── RECORDS SUPPLIED ──

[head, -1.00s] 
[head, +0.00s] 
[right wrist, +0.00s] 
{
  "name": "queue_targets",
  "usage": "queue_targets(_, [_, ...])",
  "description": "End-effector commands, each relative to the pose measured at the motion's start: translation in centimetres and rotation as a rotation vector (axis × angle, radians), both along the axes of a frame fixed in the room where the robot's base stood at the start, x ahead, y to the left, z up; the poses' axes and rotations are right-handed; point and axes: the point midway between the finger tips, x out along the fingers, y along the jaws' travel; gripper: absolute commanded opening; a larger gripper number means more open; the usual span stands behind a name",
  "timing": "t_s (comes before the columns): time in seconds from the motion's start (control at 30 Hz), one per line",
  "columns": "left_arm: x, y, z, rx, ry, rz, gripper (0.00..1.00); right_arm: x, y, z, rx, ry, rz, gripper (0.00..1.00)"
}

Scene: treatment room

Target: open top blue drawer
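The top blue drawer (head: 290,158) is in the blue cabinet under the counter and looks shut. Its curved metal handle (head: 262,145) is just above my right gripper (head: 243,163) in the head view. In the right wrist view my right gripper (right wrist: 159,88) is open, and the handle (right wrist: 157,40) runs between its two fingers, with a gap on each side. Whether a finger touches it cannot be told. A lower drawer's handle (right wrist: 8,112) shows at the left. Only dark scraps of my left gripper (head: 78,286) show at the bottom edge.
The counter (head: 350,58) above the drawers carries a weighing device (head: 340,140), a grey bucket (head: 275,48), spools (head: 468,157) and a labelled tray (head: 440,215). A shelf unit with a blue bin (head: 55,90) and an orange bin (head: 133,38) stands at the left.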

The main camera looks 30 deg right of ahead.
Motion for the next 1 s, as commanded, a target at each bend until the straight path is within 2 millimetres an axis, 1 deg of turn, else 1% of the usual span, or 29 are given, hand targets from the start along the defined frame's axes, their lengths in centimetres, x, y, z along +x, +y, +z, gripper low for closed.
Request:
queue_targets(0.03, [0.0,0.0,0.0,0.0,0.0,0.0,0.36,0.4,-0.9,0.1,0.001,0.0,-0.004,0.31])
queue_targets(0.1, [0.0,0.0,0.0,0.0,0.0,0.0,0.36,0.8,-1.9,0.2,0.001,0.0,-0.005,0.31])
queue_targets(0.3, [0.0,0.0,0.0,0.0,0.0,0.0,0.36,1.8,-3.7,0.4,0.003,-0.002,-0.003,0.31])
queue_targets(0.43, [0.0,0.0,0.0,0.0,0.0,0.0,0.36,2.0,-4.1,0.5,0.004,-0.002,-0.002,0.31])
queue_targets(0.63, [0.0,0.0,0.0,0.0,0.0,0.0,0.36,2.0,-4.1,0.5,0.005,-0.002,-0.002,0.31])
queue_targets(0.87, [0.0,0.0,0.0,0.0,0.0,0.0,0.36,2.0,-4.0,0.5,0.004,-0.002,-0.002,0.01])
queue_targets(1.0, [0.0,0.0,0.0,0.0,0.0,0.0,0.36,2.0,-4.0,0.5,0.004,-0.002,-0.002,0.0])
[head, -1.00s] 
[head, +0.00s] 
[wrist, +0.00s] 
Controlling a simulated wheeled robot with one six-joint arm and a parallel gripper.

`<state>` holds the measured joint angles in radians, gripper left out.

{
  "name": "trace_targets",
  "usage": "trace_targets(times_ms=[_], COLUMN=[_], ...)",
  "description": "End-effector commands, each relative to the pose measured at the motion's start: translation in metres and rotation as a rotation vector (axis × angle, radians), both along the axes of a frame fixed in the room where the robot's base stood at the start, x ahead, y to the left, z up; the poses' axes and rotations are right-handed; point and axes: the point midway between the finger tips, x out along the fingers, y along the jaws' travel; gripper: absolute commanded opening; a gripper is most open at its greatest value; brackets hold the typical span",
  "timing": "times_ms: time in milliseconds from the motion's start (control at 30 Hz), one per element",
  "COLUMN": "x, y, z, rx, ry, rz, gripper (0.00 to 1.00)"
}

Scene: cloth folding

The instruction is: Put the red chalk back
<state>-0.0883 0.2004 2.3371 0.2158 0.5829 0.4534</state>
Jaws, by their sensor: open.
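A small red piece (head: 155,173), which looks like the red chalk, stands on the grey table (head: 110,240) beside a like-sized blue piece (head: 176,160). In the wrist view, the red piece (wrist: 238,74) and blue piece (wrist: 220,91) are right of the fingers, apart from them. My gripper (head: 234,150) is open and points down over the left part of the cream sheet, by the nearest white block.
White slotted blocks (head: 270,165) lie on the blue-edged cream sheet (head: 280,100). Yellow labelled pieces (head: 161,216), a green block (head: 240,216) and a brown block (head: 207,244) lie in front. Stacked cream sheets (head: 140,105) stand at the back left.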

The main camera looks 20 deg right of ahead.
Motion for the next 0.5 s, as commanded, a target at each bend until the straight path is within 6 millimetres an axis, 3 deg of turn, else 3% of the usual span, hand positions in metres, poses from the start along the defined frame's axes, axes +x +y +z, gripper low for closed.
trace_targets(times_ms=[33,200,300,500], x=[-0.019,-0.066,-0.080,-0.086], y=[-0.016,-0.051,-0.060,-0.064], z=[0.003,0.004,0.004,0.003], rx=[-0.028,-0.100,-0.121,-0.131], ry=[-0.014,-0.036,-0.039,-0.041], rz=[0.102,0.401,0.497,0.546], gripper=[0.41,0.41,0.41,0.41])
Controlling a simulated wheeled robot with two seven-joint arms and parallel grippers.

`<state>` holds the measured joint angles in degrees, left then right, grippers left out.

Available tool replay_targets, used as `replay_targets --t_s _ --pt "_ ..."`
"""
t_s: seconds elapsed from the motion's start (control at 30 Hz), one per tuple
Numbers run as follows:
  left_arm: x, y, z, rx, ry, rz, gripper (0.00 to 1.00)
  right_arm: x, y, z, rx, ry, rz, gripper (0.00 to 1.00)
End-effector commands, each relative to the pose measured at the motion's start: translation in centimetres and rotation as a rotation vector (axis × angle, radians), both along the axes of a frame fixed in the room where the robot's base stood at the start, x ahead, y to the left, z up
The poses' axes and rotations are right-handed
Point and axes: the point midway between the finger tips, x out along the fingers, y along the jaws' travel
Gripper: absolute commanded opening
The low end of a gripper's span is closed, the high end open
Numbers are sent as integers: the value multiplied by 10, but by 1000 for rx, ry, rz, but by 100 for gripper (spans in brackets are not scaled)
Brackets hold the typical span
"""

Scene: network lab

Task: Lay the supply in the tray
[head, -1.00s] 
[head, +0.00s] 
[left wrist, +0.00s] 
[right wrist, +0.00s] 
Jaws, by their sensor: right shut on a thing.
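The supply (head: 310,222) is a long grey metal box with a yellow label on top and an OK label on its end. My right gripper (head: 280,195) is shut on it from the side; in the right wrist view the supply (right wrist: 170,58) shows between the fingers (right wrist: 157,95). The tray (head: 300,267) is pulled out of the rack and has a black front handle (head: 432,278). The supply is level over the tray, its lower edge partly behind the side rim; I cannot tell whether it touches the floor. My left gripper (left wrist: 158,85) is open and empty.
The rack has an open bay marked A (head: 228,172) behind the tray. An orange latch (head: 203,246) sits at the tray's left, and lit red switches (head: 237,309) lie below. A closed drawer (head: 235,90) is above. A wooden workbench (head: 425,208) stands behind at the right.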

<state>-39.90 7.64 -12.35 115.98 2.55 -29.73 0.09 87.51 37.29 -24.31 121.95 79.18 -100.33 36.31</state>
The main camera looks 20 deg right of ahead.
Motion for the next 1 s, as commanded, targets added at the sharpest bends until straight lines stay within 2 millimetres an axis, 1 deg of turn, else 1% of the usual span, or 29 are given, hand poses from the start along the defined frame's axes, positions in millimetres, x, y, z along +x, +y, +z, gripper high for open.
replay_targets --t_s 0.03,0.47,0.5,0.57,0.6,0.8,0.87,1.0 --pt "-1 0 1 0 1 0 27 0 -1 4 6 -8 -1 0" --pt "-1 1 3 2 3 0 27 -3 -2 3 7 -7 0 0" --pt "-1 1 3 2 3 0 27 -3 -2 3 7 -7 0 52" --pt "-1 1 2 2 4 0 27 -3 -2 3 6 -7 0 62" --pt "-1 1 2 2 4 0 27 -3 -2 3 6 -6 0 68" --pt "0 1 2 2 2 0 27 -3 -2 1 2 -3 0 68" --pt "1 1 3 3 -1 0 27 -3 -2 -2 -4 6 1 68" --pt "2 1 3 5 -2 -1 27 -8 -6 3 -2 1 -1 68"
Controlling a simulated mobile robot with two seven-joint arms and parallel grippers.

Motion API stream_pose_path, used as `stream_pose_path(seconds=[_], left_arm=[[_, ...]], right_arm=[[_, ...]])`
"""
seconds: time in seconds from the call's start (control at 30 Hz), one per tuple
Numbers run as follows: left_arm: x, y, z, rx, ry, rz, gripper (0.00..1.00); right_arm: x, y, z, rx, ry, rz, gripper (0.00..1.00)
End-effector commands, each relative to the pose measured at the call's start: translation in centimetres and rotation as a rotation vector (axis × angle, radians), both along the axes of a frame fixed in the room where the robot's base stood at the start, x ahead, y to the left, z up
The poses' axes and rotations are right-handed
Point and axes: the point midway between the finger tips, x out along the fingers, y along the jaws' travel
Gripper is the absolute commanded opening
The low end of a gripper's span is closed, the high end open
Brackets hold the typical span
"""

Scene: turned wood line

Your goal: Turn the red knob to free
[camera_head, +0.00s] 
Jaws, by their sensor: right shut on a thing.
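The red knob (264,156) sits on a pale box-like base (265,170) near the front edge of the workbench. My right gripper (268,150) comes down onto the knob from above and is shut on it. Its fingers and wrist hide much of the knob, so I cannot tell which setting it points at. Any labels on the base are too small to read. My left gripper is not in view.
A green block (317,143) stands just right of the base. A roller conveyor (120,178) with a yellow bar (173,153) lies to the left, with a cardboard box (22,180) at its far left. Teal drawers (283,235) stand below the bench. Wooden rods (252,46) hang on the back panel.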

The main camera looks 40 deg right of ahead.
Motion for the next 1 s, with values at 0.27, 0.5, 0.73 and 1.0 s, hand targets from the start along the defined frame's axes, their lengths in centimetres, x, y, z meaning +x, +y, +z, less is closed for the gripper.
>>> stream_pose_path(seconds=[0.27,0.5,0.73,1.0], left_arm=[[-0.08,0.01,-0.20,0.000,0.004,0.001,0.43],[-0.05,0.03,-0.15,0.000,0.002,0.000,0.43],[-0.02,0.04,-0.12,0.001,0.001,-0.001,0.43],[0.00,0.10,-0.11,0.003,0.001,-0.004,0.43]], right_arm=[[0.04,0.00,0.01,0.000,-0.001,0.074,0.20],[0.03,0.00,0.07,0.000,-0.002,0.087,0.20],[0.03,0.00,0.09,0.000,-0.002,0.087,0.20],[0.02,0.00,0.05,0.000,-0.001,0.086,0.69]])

───

- **WORK TO COMPLETE**
From the listing above, copy every line that holds the string "follows".

- **WRITTEN SOLUTION**
Numbers run as follows:
Numbers run as follows: left_arm: x, y, z, rx, ry, rz, gripper (0.00..1.00); right_arm: x, y, z, rx, ry, rz, gripper (0.00..1.00)

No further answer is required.